Thursday, April 14, 2011

What you see is what you get?

How do we know what someone looks like if we’ve never met them? How do we prove someone was here? How do we capture the image of someone we love and cherish? That’s easy. Snap a picture, right? A few years ago the answer to these questions would have seeme quite simple.But recently it seems like the evolution of the image has come full circle. Prior to the invention of photography, if someone wanted to have a person's likeness captured it was by an artist. I can only imagine that, wanting to be presented in their best light, women and men would insist on improvements and alterations. Think of it as the forerunner to Photoshop. Or, if the person didn't have much money and took their chance with a less talented artist, then maybe the painting would allude to the actual person rather than actually capture their image.
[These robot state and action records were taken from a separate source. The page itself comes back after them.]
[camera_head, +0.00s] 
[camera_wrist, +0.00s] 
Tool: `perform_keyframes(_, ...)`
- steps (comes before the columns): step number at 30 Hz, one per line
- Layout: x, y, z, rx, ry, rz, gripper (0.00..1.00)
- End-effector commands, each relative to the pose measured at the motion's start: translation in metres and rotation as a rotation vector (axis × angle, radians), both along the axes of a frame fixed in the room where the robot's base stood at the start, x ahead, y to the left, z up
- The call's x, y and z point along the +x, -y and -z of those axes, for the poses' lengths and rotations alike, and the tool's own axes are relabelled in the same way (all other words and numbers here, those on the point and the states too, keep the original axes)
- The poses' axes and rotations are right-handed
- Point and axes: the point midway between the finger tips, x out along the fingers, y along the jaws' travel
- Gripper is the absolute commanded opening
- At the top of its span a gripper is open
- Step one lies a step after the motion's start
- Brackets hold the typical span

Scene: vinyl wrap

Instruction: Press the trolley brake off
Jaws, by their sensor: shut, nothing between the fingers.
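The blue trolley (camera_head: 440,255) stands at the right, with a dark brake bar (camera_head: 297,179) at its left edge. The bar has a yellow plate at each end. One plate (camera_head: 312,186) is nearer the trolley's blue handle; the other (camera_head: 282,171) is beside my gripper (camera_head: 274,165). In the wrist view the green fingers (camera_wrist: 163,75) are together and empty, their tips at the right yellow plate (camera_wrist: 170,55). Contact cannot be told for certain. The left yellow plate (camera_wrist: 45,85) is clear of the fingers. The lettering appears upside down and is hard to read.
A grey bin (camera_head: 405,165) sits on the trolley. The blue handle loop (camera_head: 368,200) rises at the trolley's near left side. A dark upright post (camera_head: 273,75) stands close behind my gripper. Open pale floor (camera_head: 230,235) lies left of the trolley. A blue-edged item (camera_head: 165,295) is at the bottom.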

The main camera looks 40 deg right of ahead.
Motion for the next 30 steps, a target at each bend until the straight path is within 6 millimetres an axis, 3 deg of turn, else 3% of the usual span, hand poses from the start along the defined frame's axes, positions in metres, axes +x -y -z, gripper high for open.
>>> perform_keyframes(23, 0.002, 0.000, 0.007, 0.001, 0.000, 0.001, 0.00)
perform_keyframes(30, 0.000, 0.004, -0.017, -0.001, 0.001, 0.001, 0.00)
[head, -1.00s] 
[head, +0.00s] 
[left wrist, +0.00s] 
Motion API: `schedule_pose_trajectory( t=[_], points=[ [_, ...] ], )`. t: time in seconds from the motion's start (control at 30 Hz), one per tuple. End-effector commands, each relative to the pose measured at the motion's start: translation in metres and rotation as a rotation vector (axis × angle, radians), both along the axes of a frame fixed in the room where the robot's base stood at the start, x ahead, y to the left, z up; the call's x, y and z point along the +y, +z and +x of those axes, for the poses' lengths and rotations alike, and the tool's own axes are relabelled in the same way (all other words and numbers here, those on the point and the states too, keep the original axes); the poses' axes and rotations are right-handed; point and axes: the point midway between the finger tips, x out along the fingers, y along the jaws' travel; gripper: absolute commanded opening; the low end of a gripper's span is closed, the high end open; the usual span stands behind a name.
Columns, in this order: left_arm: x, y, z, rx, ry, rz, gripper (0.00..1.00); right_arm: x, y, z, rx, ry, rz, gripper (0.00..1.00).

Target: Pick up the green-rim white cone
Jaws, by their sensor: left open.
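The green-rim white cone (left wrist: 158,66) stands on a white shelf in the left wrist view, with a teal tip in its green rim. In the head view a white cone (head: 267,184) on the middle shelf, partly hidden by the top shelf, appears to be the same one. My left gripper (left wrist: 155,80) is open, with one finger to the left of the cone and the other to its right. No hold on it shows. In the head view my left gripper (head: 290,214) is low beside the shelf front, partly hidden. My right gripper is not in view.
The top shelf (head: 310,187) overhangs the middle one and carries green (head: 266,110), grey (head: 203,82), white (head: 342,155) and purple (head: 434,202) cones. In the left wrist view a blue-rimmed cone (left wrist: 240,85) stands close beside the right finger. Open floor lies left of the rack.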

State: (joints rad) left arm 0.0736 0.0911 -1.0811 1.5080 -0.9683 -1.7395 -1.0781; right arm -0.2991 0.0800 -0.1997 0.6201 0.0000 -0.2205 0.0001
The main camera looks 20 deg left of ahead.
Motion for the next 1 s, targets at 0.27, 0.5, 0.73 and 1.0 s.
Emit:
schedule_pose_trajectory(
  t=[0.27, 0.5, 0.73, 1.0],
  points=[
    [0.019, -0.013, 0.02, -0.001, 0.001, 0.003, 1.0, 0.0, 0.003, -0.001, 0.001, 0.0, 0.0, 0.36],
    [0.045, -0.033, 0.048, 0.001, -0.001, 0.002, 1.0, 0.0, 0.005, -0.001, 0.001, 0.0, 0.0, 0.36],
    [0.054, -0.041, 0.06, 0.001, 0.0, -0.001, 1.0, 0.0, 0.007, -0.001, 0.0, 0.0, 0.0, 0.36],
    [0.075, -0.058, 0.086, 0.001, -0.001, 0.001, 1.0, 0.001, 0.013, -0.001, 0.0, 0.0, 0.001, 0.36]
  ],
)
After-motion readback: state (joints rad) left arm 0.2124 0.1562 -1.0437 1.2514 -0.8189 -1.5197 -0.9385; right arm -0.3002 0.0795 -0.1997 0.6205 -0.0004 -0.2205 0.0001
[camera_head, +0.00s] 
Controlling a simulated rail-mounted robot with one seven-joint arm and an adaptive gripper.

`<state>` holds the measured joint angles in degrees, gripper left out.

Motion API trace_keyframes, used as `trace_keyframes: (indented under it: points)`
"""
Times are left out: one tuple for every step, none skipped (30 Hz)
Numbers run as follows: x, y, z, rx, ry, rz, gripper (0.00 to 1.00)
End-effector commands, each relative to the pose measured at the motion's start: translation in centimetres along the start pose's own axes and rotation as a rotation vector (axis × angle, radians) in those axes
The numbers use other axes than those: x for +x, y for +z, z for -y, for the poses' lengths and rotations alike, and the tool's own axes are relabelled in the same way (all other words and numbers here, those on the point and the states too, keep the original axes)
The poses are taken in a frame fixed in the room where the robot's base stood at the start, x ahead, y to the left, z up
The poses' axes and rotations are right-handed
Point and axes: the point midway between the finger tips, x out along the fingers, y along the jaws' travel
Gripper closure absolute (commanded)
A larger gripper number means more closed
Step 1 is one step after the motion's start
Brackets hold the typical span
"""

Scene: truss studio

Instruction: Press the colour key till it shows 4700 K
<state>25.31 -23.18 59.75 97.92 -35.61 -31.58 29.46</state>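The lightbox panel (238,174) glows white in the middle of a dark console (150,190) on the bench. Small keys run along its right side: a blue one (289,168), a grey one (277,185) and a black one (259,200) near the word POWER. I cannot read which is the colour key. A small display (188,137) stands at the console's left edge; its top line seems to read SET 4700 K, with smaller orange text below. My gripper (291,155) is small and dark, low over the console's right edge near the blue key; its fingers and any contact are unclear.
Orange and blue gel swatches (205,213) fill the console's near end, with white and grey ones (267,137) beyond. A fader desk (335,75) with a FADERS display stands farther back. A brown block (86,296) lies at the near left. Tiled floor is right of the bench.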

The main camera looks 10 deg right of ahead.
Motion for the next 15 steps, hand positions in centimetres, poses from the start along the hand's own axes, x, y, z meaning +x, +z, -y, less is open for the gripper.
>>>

And then technology advanced and gave us a way to actually capture someone's image. Photography allowed anyone who was willing to have their image frozen in time. Granted the process was somewhat painful at first since exposures were long and subjects had to sit perfectly still, but it was still very exciting. It is nice to be able to compare photographs to the paintings and sculptures of people like Abraham Lincoln. In a way it keeps the artist honest. And our reliance on the photographic image worked very well for years. Granted there were a few examples of darkroom manipulation that stand out (Ansel Adams’ Moonrise) or staging of the photo itself (Doisneau’s Paris “Kiss” or Henri Cartier-Bresson’s man jumping over a puddle). But nothing to the scale of manipulation that is done today. Today’s photographer has the ease of the digital negative with the simplicity of Photoshop manipulation. But how does this impact history itself?Can we rely on the images we see today as accurate representations any more than paintings of people created hundreds of years ago? Consider something as simple as a photograph of someone like Oprah. Do the images we see on the covers of her monthly magazines even match the images we see of her in her daily show? Or consider images of fashion models. Are the images on the covers of a magazine what these women really look like? Certainly not. Time magazine has had its own brush with controversy when they burned in O.J. Simpson’s face on their 1995 cover.

And then in 2005 Newsweek was criticized for their cover of Martha Stewart. Her face was superimposed on the body of a model photographed separately in Los Angeles.


So now my question becomes how does the ease of manipulating a photograph impact the historic record? As technology continues to improve and it becomes increasingly difficult to detect manipulation, will we ever be able to believe the images we see again?